Written task: With the pictures left out, reproduce exactly the lines running from the line with "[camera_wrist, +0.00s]" to the last line of the material below.

Data extract:
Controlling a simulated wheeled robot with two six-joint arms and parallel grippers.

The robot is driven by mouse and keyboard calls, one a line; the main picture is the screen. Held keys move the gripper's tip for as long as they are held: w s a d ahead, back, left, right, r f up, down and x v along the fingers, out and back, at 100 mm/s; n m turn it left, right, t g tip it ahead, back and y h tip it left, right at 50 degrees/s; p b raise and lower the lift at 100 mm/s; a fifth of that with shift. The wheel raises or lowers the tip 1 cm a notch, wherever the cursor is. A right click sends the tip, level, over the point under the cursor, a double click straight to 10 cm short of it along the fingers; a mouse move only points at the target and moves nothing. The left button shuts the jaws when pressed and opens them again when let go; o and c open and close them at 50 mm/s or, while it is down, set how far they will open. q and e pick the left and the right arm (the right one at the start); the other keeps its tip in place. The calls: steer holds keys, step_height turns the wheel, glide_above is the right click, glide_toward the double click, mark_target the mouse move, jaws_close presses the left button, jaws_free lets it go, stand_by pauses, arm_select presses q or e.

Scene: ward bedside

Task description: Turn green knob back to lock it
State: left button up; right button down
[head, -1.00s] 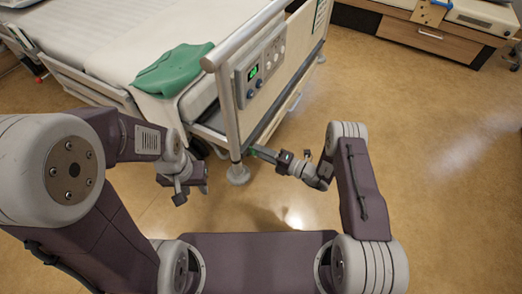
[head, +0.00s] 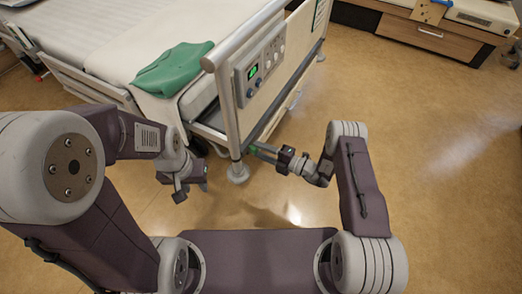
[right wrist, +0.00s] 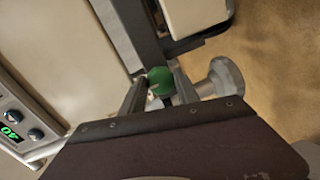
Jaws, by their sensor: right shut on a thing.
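The green knob (right wrist: 160,80) is a small round knob low at the corner of the bed end, and only a bit of it (head: 254,149) shows in the head view. My right gripper (right wrist: 158,88) is shut on it, with one finger on each side of the knob in the right wrist view. In the head view, my right gripper (head: 259,152) reaches in from the right. My left gripper (head: 191,184) hangs beside the bed, away from the knob, and its jaws are too unclear to read.
The bed's end board with a control panel (head: 262,68) stands above the knob. A bed foot or caster (head: 238,174) is close below it. A green cloth (head: 174,68) lies on the bed. Floor to the right is clear, with a cabinet (head: 430,35) at the back.

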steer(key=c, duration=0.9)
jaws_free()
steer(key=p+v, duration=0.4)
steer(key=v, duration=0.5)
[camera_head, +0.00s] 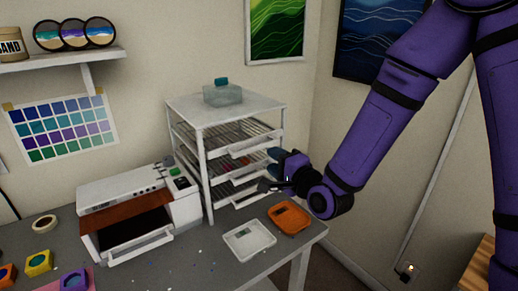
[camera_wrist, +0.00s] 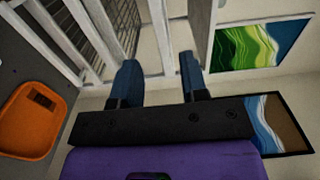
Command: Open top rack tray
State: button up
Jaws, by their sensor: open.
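The white rack (camera_head: 204,160) stands on the table against the wall, with several wire trays stacked in it. The top rack tray (camera_head: 250,146) has a white front with a handle and appears pushed in. My gripper (camera_head: 270,170) is at the rack's right front side, its blue fingers spread near the tray fronts. In the wrist view my gripper (camera_wrist: 158,68) is open and empty, with white bars of the rack (camera_wrist: 92,35) beyond and left of the fingertips. I cannot tell which tray the fingers are level with; the gripper hides part of the lower tray fronts.
A clear container with a teal cap (camera_head: 222,94) sits on top of the rack. A white tray (camera_head: 249,241) and an orange tray (camera_head: 290,218) lie on the table in front, below my gripper. A white machine (camera_head: 135,210) stands left of the rack.

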Solution:
[camera_wrist, +0.00s] 
Command: Open top rack tray
State: button up
Jaws, by their sensor: open.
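The white rack (camera_head: 204,160) stands on the table against the wall, with several wire trays stacked in it. The top rack tray (camera_head: 250,146) has a white front with a handle and appears pushed in. My gripper (camera_head: 270,170) is at the rack's right front side, its blue fingers spread near the tray fronts. In the wrist view my gripper (camera_wrist: 158,68) is open and empty, with white bars of the rack (camera_wrist: 92,35) beyond and left of the fingertips. I cannot tell which tray the fingers are level with; the gripper hides part of the lower tray fronts.
A clear container with a teal cap (camera_head: 222,94) sits on top of the rack. A white tray (camera_head: 249,241) and an orange tray (camera_head: 290,218) lie on the table in front, below my gripper. A white machine (camera_head: 135,210) stands left of the rack.

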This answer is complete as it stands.